**WORK INSTRUCTIONS**: Take the data below and copy exactly the lines starting at the one with "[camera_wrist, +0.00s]" and finishing at the one with "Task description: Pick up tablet", both included.

**DATASET EXTRACT**:
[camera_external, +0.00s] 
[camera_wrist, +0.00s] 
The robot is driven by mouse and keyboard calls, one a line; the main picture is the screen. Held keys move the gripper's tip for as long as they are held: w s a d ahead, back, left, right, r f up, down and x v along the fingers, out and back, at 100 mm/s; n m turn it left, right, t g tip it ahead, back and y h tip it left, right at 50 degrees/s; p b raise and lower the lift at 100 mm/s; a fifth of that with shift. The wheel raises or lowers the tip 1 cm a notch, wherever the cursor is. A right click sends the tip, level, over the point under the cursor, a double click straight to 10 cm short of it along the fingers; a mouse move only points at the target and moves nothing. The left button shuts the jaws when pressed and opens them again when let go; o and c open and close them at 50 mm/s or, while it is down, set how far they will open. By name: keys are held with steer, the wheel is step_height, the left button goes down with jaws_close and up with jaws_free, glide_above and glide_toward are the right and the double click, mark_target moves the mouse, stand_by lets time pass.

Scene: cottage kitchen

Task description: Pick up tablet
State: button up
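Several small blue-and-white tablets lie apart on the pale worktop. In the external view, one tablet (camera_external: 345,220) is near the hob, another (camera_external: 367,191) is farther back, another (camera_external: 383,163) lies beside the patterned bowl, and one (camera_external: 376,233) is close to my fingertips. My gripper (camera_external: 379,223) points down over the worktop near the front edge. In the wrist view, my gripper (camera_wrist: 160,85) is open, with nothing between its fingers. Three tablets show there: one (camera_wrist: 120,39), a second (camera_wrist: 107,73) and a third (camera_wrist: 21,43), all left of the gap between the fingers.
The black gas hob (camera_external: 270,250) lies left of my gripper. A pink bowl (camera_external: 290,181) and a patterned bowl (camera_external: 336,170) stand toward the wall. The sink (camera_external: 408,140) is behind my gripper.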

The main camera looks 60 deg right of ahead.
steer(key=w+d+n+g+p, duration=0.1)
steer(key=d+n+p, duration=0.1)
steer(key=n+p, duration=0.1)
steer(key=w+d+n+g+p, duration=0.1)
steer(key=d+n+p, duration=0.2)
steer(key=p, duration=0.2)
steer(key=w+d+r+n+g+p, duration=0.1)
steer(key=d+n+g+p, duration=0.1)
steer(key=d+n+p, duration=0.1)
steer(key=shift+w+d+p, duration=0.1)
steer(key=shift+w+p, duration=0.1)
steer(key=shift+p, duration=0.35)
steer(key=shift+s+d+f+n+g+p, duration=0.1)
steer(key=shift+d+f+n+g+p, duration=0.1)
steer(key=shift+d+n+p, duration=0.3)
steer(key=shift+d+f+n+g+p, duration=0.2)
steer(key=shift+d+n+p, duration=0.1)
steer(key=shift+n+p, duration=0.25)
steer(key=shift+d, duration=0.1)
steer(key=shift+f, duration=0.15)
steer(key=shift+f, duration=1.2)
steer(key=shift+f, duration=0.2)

**FINISHED TASK**:
[camera_wrist, +0.00s] 
The robot is driven by mouse and keyboard calls, one a line; the main picture is the screen. Held keys move the gripper's tip for as long as they are held: w s a d ahead, back, left, right, r f up, down and x v along the fingers, out and back, at 100 mm/s; n m turn it left, right, t g tip it ahead, back and y h tip it left, right at 50 degrees/s; p b raise and lower the lift at 100 mm/s; a fifth of that with shift. The wheel raises or lowers the tip 1 cm a notch, wherever the cursor is. A right click sends the tip, level, over the point under the cursor, a double click straight to 10 cm short of it along the fingers; a mouse move only points at the target and moves nothing. The left button shuts the jaws when pressed and opens them again when let go; o and c open and close them at 50 mm/s or, while it is down, set how far they will open. By name: keys are held with steer, the wheel is step_height, the left button goes down with jaws_close and up with jaws_free, glide_above and glide_toward are the right and the double click, mark_target moves the mouse, stand_by lets time pass.

Scene: cottage kitchen

Task description: Pick up tablet

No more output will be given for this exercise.